И вдруг кто-то, загребая рукой воздух, говорит в пространство: «Сволочи, Сталина на них нет». И все соглашаются, и радикалы, которые хотят пойти митинговать и бастовать, и умеренные, которые склоняются к тому, чтобы привычно смириться, опустить голову и снова впрячься в лямку в надежде, что в будущем месяце повезет больше.

Умерший 66 лет назад вождь народов неожиданно оказывается общим знаменателем, выражающим горечь, обиду, унижение и жажду справедливости этих обманутых людей.

За две трети столетия, минувшие со дня смерти Сталина, его образ менялся в исторической памяти народа чаще, чем при его жизни.

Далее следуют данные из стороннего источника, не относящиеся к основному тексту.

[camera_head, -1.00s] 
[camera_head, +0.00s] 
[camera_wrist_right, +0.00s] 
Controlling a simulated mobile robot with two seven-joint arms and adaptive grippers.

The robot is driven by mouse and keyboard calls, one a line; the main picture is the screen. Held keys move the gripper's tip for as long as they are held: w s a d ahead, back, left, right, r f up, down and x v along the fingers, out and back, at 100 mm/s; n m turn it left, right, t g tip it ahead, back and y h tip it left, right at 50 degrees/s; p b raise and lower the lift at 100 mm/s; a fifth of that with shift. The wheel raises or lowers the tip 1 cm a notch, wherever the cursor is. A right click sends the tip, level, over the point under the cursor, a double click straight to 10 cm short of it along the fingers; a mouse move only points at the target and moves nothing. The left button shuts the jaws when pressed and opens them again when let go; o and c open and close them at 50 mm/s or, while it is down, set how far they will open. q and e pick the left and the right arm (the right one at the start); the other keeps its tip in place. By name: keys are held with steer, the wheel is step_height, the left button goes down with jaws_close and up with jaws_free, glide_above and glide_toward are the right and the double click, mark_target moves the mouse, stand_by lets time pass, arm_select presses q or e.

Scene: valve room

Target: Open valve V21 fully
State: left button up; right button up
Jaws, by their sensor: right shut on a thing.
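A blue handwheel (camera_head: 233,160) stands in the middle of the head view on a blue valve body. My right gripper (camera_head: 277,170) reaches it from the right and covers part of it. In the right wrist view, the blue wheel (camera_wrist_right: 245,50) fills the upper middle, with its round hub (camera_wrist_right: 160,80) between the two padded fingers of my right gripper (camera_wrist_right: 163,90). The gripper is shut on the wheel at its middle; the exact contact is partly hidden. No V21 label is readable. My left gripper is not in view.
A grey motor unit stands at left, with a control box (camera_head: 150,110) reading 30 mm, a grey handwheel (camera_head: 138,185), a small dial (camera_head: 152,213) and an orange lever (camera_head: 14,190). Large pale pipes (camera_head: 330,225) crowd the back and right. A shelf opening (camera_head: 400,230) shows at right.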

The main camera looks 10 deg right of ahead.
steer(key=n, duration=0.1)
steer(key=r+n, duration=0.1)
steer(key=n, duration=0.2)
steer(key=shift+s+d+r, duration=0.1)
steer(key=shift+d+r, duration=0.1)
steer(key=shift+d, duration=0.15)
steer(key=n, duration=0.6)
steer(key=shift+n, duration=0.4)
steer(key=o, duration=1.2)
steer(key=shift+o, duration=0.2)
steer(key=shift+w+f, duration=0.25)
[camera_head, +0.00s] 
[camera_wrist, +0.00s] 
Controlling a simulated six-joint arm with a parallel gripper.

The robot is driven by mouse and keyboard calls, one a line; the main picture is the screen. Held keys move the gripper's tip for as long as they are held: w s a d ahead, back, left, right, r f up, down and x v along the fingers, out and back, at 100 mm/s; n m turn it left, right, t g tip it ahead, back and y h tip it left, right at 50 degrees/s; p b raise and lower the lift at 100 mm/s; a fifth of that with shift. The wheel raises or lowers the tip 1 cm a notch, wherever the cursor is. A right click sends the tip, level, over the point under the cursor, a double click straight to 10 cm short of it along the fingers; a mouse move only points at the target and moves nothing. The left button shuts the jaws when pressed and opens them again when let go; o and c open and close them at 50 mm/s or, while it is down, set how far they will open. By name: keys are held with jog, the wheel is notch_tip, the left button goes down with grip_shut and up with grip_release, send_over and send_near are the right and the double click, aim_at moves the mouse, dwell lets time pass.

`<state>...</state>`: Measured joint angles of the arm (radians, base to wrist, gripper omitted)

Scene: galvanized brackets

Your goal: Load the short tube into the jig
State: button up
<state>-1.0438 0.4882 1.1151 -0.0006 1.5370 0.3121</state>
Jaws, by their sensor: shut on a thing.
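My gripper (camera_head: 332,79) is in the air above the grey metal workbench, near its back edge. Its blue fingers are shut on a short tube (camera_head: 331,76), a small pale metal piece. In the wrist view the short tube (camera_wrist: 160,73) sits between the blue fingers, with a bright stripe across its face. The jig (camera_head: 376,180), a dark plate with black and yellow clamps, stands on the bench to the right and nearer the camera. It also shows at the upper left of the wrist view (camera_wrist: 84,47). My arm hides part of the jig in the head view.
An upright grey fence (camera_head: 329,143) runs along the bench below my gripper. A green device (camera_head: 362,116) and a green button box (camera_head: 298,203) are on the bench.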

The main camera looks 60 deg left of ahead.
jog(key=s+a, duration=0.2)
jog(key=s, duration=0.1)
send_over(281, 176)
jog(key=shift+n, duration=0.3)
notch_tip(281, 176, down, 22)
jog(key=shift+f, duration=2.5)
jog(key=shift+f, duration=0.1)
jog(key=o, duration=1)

Были искренние слезы и давка на похоронах. Мой отец рассказывал, как через год или два после смерти генералиссимуса, парни в его школе стали швырять половой тряпкой в сталинский портрет. Другие, наоборот, защищали мертвого вождя. Началась драка. Учителя насилу их разняли, а портрет «во избежание» со стены сняли. Наверное, дело было в дни ХХ съезда.

Много чего было. Был ужас интеллигенции, читавшей в самиздате о масштабах сталинских репрессий (хотя в самиздате эти масштабы зачастую произвольно преувеличивались). Были ностальгические портреты вождя под лобовым стеклом, как тихая народная полуфронда в годы застоя, когда номенклатура перестала бояться «воронков» и отгораживалась от народа своими пока еще скромными привилегиями. Были транспаранты «Не допустим критики Сталина» на улицах Тбилиси. Но было и отвращение ко всему советскому, как неотделимому от имени грозного вождя.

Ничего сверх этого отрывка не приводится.